The next day he tried on nikes, they felt bad (too tight around his ankle) and the store only had black/white (no good colors). So he tried on saucony again. he said they felt exactly right like his old ones, and wanted to order the quull slime green ones. so i did. size 9 for those keeping score at home.
Theatre camp
q loved theatre camp as usual. they did a lot of who/what/where/when/why improvisation skits for the first few days and the first day he was a narrator, something to do with a bank guarding a cat shaped cake, and a rat came to try to steal it but it was not stolen in the end? The second day he told me, “i was a goldfish that was being carried in a sock, and really didn’t have any lines.” then we went up to middle school for registration and saw another kid who had just been at theatre camp as well who shouted across the parking lot, “hey goldfish in a sock!”
In quinn’s theatre camp performance this year, he was a battle-weary nutcracker toy who came to life with his gang of other animated toys (a ballerina on whom he had a crush, a teddy bear who liked to give him hugs when he would have war flashbacks, and a jack in the box) who all together came to life to try and save the toy shop from the evils of online shopping. the oscar may have to go to the girl who would enter each conversation the toys were having with, “did i hear you say….” and tried to entice them, in her “creepy house lady” automaton voice, to buy from her company spamazon, “which in no way was meant to resemble a copyrighted billion-dollar corporation” oh, how i love theatre kids. The icing on the cake was the spamazon emblem with, instead of an orange smiling arrow, an orange frowny face arrow.

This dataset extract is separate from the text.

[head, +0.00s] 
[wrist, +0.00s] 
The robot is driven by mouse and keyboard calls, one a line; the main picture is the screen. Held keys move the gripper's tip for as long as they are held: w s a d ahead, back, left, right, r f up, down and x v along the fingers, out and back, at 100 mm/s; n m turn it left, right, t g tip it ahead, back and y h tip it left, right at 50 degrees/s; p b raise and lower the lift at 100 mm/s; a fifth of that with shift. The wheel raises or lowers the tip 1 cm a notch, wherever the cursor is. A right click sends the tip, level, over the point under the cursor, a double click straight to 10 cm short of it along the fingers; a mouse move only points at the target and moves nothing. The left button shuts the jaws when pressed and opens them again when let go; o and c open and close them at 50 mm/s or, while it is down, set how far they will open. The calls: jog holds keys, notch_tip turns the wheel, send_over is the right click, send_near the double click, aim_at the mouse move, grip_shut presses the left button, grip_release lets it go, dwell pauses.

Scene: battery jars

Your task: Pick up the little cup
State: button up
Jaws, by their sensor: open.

q’s costume really accentuated his height- he wore a light blue soldier costume, with a very tall faux fur hat on his head – he looked impossibly tall. He did well with his role, and i love that they managed to feature him drumming in one scene where they did a talent show and his talent was drumming (just as the ballerina doll was an actual ballet student and got to showcase her moves). In the 2:00 show quinn had a small tom-tom type of drum, and the other toys danced while he drummed. In the 6:00 show, his entrance with the drum was late, and i heard his voice side stage call “on with the show!” and he came out carrying the helmet of the spamazon creepy lady and drummed on that. afterwards, he told me the drum had been completely missing, and so he improvised and grabbed that and carried on. I asked if someone was off stage helping him problem solve that… nope! I am SO proud of his ability to stay cool when things don’t go perfectly (he was downright cheerful about it and laughed it off) and that resilience right there is me getting my money’s worth on theatre camp.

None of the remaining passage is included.